Teiva* est propriétaire d’un voilier à la marina d’Arue (côte Est de Tahiti). Là, il y a une dizaine de bateaux à l’abandon, soit 10 % du total. Teiva a acheté le sien en 2003. «J’ai un peu navigué avec. Mais à la troisième sortie, alors que je préparais une régate de nuit avec des copains, le mât a pété net. Depuis, je n’y touche plus. J’ai bien essayé d’en changer, de trouver les pièces, en vain. Je pensais pouvoir prendre ma retraite il y a un an pour me consacrer à lui, mais j’ai trop de travail. Et puis, ça coûte une petite fortune de faire les réparations et c’est très long. Il faut commander certaines pièces, les faire venir, se lamente-t-il. En fait, je l’avoue, je pensais que tout allait durer moins longtemps, le temps passe si vite.»
Arnaud Jordan, président de l’association des voiliers de Polynésie (AVP) fait un constat : «Les gens, parfois, ne prennent pas conscience des contraintes d’un bateau avant de l’acheter. Je dirais qu’il faut compter 20 % de son prix d’achat par an quand c’est un bateau bon marché, 10 % quand il est neuf ou presque. Et on y passe tous ses week-ends ou presque.»

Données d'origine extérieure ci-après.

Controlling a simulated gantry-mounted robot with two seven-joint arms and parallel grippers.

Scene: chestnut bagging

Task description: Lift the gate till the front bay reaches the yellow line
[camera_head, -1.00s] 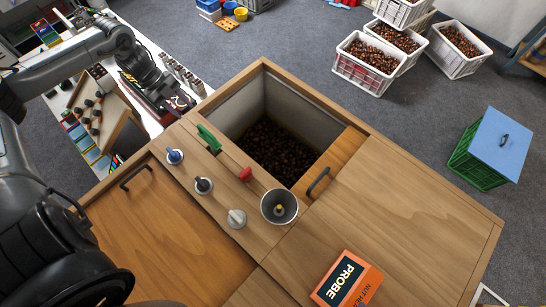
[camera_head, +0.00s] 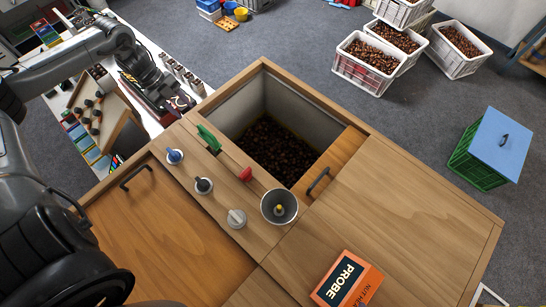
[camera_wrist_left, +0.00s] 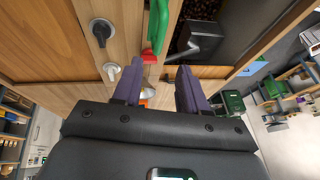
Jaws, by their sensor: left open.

Le président de l’AVP parle par ailleurs «d’histoire d’amour». Selon lui, certains propriétaires ne peuvent se débarrasser de celui qui les a portés sur les eaux, qui ont marqué leur propre vie d’événements heureux ou malheureux. «Mais le temps passe, on n’a plus la force de s’en préoccuper même si on ne veut pas s’en séparer. Il arrive même que les propriétaires décèdent.»
Le problème ? Les bateaux monopolisent les amarres qui ne sont pas assez nombreuses sur le territoire pour accueillir convenablement les résidents et visiteurs. Arnaud Jordan prédit une guerre des places avec l’arrivée des saisonniers en avril-mai. Enfin, les épaves peuvent polluer les eaux avec leurs huiles, leurs batteries, leur carburant et leurs mousses.

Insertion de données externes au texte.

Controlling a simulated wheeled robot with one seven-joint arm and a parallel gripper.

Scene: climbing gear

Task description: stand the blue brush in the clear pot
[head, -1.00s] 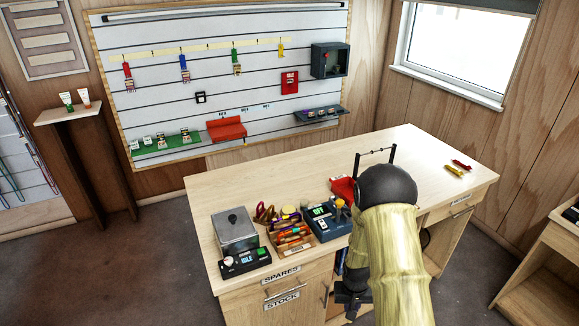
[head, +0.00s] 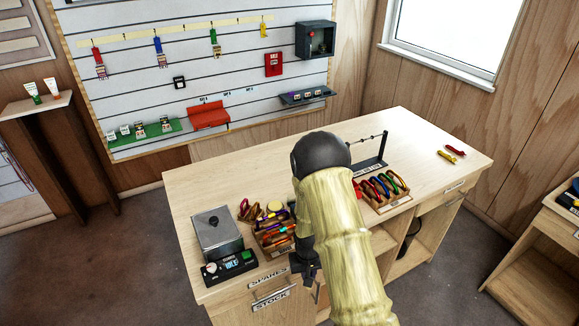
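I cannot make out a blue brush for certain. A blue-handled item (head: 158,46) with a striped lower part hangs on the wall board, between a similar red one and green one. It is too small to tell whether it is the brush. No clear pot can be made out. My gripper (head: 311,277) hangs at the bench's front edge, left of my arm and well away from the wall board. It is dark and small, and its fingers cannot be told apart. My arm hides part of the bench top.
The bench (head: 240,172) carries a metal box (head: 216,233), a wooden tray of pens and tape (head: 272,239), a rack of coloured carabiners (head: 381,190) and a thin dark stand (head: 372,163). Its back strip is clear. A side shelf (head: 35,103) holds two tubes.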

Envisager la mort des bateaux
Dans l’archipel, il n’existe pas de filière proprement dite qui prenne en charge les constats, le transport, la dépollution et le sabordement. «Il faut compter à peu près 8 000 euros,estime Philippe Olite. Sachant que cette charge, en plus de l’ensemble de l’organisation de toutes les opérations, est du ressort du propriétaire. Il faudrait créer une loi de Pays** pour mettre les choses en clair.»
La police portuaire est régulièrement alertée. En Polynésie, certaines épaves ont près de 20 ans !
*Son prénom a été changé.
**Depuis 2004, tout ce qui ne relève pas des missions régaliennes de l’État est de la compétence de la Polynésie qui dispose de son président, de son assemblée et de ses ministres.